## START

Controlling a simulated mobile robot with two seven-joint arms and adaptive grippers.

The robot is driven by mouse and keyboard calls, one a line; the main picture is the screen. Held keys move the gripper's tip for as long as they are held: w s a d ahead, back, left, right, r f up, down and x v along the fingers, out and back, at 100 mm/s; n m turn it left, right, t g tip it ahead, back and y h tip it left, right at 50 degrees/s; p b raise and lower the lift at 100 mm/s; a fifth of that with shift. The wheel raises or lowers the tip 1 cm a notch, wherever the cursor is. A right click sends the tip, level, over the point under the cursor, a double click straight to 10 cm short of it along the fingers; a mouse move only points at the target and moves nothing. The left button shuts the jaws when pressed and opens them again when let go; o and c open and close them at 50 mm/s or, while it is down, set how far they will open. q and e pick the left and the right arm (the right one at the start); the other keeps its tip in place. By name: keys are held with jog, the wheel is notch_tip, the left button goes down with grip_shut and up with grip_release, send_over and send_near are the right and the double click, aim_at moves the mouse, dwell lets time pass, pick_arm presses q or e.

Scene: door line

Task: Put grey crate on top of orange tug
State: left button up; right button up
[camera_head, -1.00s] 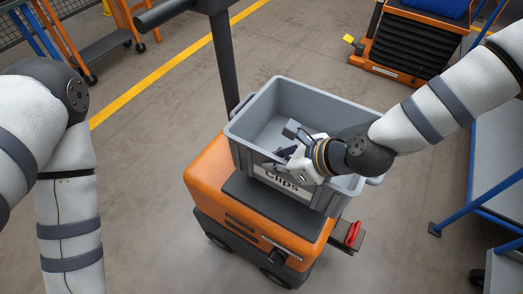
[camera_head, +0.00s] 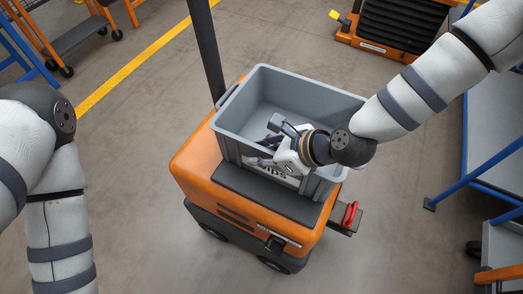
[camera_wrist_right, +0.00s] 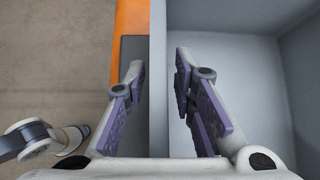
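The grey crate (camera_head: 322,100) sits upright on the dark top of the orange tug (camera_head: 192,160), beside its black mast. The crate looks empty inside, and its front label is partly hidden by my right gripper. My right gripper (camera_head: 276,138) is at the crate's front wall. In the right wrist view, the fingers of my right gripper (camera_wrist_right: 160,75) straddle the crate wall (camera_wrist_right: 158,100), one outside and one inside, with a gap on each side. My left gripper is out of view; only my left arm shows at the left.
A red handle (camera_head: 350,214) sticks out at the tug's right end. A blue-framed cart (camera_head: 492,130) stands at the right, and an orange and black unit (camera_head: 395,28) at the back. Open floor with a yellow line (camera_head: 130,72) lies at the left.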

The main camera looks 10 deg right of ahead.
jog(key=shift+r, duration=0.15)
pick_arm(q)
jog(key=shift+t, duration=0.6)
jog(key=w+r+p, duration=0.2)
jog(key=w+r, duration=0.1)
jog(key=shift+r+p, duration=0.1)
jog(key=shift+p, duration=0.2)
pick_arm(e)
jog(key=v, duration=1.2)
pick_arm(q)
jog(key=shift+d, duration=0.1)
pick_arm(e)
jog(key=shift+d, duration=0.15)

## END

# SHORT EXERCISE
Extract from the material all lines containing the string "robot".

# COMPLETED TASK
Controlling a simulated mobile robot with two seven-joint arms and adaptive grippers.
The robot is driven by mouse and keyboard calls, one a line; the main picture is the screen. Held keys move the gripper's tip for as long as they are held: w s a d ahead, back, left, right, r f up, down and x v along the fingers, out and back, at 100 mm/s; n m turn it left, right, t g tip it ahead, back and y h tip it left, right at 50 degrees/s; p b raise and lower the lift at 100 mm/s; a fifth of that with shift. The wheel raises or lowers the tip 1 cm a notch, wherever the cursor is. A right click sends the tip, level, over the point under the cursor, a double click straight to 10 cm short of it along the fingers; a mouse move only points at the target and moves nothing. The left button shuts the jaws when pressed and opens them again when let go; o and c open and close them at 50 mm/s or, while it is down, set how far they will open. q and e pick the left and the right arm (the right one at the start); the other keeps its tip in place. By name: keys are held with jog, the wheel is notch_tip, the left button goes down with grip_shut and up with grip_release, send_over and send_near are the right and the double click, aim_at moves the mouse, dwell lets time pass, pick_arm presses q or e.

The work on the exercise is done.